Vaughan was born in Giles County, Tennessee on December 14, 1864, the son of George Washington and Eliza (Shores) Vaughan. He died February 9, 1941.
Vaughan is generally considered to be the founder of the genre now known as "Southern Gospel" music. He started the James D. Vaughan Music Publishing Company in 1902 and in 1910, he was the first to establish a professional quartet and put them on the road for the purpose of selling songbooks. The Vaughan School of Music was formed in 1911. Numerous gospel performers would study there in the following years.
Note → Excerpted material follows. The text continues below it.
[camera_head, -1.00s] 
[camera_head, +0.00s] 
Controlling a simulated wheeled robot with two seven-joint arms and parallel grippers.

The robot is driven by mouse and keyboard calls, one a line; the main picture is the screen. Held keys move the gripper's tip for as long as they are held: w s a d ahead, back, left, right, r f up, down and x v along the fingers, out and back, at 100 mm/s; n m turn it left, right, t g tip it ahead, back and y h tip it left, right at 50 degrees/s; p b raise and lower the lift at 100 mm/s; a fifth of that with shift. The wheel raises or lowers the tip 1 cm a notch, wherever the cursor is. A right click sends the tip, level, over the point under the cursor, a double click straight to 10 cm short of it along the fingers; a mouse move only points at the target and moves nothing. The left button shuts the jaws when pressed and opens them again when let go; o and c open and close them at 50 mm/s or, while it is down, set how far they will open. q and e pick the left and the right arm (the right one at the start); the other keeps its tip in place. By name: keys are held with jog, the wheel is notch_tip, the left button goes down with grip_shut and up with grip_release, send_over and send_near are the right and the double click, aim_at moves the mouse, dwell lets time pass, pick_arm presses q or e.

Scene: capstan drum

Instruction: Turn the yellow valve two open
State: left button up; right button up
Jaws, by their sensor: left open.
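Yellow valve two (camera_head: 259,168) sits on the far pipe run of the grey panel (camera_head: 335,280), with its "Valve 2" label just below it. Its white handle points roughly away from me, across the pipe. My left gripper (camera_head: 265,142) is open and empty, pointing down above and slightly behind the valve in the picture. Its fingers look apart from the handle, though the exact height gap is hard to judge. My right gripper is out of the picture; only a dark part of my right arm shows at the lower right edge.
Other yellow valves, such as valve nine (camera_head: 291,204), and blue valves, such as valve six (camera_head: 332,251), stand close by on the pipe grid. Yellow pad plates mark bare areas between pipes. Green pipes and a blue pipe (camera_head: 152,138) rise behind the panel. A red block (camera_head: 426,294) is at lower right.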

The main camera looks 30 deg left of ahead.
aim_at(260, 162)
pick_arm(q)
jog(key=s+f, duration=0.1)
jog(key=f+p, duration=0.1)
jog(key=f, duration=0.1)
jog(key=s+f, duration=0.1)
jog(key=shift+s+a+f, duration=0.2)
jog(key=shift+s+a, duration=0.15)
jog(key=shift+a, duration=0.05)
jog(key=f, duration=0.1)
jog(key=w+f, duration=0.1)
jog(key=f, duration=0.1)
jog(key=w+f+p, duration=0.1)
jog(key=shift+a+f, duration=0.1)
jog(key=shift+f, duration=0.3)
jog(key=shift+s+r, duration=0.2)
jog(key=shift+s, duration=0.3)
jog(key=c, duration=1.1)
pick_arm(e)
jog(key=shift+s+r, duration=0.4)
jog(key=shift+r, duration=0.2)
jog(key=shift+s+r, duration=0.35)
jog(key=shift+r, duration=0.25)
In 1912, Vaughan began the Vaughan Family Visitor, an influential publication across the South during the early 20th century.
In 1922, Vaughan founded one of the first radio stations in Tennessee, WOAN, where he broadcasted Southern Gospel music until 1930. He also founded the first record company based in the South, Vaughan Phonograph Records. Vaughan was also involved in local politics, serving as mayor of Lawrenceburg, Tennessee from 1923 to 1927, a position his brother Charles Wesley and son would hold after him.
As one of the most significant figures in southern gospel music, James D. Vaughan was inducted into the Southern Gospel Music Hall of Fame in 1997.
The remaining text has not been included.